- SHORT PROBLEM -
Copy out all of the material exactly as presented.

- DATA -
☆ ☆ ☆ ☆

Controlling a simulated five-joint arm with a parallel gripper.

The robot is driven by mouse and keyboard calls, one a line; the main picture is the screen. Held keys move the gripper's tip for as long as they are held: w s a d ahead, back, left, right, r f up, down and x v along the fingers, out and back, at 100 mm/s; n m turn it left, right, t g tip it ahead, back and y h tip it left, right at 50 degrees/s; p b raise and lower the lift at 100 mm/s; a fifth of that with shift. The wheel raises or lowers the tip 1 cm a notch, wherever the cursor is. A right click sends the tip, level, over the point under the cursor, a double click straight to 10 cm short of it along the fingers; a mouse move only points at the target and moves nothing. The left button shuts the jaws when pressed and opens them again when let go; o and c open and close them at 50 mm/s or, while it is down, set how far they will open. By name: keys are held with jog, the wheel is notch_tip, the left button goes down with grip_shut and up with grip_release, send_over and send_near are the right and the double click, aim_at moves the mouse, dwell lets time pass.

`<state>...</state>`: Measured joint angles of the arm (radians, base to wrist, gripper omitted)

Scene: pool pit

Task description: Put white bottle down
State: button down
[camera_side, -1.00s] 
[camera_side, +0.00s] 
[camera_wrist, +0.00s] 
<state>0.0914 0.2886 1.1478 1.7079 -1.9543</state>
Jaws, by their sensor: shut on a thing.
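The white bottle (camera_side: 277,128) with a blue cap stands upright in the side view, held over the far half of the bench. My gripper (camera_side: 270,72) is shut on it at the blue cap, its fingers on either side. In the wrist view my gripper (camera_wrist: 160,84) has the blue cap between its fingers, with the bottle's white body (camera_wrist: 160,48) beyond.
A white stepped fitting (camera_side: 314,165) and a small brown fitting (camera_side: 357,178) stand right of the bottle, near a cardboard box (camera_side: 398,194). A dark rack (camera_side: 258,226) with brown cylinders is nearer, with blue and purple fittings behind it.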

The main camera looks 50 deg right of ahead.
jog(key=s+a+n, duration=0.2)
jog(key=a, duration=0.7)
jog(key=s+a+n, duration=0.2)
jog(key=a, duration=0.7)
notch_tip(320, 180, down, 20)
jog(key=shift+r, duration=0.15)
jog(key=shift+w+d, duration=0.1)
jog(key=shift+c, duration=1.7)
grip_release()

☆ ☆ ☆ ☆

- RESULT FOR THIS EXERCISE -
Controlling a simulated five-joint arm with a parallel gripper.

The robot is driven by mouse and keyboard calls, one a line; the main picture is the screen. Held keys move the gripper's tip for as long as they are held: w s a d ahead, back, left, right, r f up, down and x v along the fingers, out and back, at 100 mm/s; n m turn it left, right, t g tip it ahead, back and y h tip it left, right at 50 degrees/s; p b raise and lower the lift at 100 mm/s; a fifth of that with shift. The wheel raises or lowers the tip 1 cm a notch, wherever the cursor is. A right click sends the tip, level, over the point under the cursor, a double click straight to 10 cm short of it along the fingers; a mouse move only points at the target and moves nothing. The left button shuts the jaws when pressed and opens them again when let go; o and c open and close them at 50 mm/s or, while it is down, set how far they will open. By name: keys are held with jog, the wheel is notch_tip, the left button goes down with grip_shut and up with grip_release, send_over and send_near are the right and the double click, aim_at moves the mouse, dwell lets time pass.

`<state>...</state>`: Measured joint angles of the arm (radians, base to wrist, gripper omitted)

Scene: pool pit

Task description: Put white bottle down
State: button down
[camera_side, -1.00s] 
[camera_side, +0.00s] 
[camera_wrist, +0.00s] 
<state>0.0914 0.2886 1.1478 1.7079 -1.9543</state>
Jaws, by their sensor: shut on a thing.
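The white bottle (camera_side: 277,128) with a blue cap stands upright in the side view, held over the far half of the bench. My gripper (camera_side: 270,72) is shut on it at the blue cap, its fingers on either side. In the wrist view my gripper (camera_wrist: 160,84) has the blue cap between its fingers, with the bottle's white body (camera_wrist: 160,48) beyond.
A white stepped fitting (camera_side: 314,165) and a small brown fitting (camera_side: 357,178) stand right of the bottle, near a cardboard box (camera_side: 398,194). A dark rack (camera_side: 258,226) with brown cylinders is nearer, with blue and purple fittings behind it.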

The main camera looks 50 deg right of ahead.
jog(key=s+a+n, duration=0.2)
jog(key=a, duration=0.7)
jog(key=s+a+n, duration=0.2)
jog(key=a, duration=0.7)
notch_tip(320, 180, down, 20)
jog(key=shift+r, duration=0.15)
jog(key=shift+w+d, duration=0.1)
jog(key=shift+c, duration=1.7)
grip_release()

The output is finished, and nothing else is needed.